-- BEGIN Supplied material --

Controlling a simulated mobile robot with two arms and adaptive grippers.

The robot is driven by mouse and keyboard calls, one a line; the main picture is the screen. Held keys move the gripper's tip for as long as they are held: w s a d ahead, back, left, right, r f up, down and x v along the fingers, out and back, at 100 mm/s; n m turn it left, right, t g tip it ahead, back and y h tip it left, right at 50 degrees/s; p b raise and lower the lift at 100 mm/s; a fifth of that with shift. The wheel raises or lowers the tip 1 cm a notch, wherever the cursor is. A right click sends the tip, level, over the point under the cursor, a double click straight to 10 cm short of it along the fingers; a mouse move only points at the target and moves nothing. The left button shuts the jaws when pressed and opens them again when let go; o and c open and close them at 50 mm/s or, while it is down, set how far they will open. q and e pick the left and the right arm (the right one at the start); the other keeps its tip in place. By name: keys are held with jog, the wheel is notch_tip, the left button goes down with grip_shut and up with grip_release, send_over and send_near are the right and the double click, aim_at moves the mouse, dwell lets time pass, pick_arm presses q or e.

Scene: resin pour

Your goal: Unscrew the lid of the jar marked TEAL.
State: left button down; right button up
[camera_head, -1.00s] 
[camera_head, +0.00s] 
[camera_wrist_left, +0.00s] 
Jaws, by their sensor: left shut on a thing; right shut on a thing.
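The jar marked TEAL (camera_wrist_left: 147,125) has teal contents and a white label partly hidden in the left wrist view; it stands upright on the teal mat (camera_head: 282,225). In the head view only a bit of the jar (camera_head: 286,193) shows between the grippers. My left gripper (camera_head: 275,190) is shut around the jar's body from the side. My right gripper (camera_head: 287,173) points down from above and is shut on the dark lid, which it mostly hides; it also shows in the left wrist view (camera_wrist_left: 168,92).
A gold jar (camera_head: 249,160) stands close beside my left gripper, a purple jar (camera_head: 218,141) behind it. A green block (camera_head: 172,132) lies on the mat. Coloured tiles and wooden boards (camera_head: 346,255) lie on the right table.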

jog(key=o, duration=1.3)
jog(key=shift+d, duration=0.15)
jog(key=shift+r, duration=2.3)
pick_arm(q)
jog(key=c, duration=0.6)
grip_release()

-- END Supplied material --

■ Given exercise
Copy the material above verbatim.

■ Solution below
Controlling a simulated mobile robot with two arms and adaptive grippers.

The robot is driven by mouse and keyboard calls, one a line; the main picture is the screen. Held keys move the gripper's tip for as long as they are held: w s a d ahead, back, left, right, r f up, down and x v along the fingers, out and back, at 100 mm/s; n m turn it left, right, t g tip it ahead, back and y h tip it left, right at 50 degrees/s; p b raise and lower the lift at 100 mm/s; a fifth of that with shift. The wheel raises or lowers the tip 1 cm a notch, wherever the cursor is. A right click sends the tip, level, over the point under the cursor, a double click straight to 10 cm short of it along the fingers; a mouse move only points at the target and moves nothing. The left button shuts the jaws when pressed and opens them again when let go; o and c open and close them at 50 mm/s or, while it is down, set how far they will open. q and e pick the left and the right arm (the right one at the start); the other keeps its tip in place. By name: keys are held with jog, the wheel is notch_tip, the left button goes down with grip_shut and up with grip_release, send_over and send_near are the right and the double click, aim_at moves the mouse, dwell lets time pass, pick_arm presses q or e.

Scene: resin pour

Your goal: Unscrew the lid of the jar marked TEAL.
State: left button down; right button up
[camera_head, -1.00s] 
[camera_head, +0.00s] 
[camera_wrist_left, +0.00s] 
Jaws, by their sensor: left shut on a thing; right shut on a thing.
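The jar marked TEAL (camera_wrist_left: 147,125) has teal contents and a white label partly hidden in the left wrist view; it stands upright on the teal mat (camera_head: 282,225). In the head view only a bit of the jar (camera_head: 286,193) shows between the grippers. My left gripper (camera_head: 275,190) is shut around the jar's body from the side. My right gripper (camera_head: 287,173) points down from above and is shut on the dark lid, which it mostly hides; it also shows in the left wrist view (camera_wrist_left: 168,92).
A gold jar (camera_head: 249,160) stands close beside my left gripper, a purple jar (camera_head: 218,141) behind it. A green block (camera_head: 172,132) lies on the mat. Coloured tiles and wooden boards (camera_head: 346,255) lie on the right table.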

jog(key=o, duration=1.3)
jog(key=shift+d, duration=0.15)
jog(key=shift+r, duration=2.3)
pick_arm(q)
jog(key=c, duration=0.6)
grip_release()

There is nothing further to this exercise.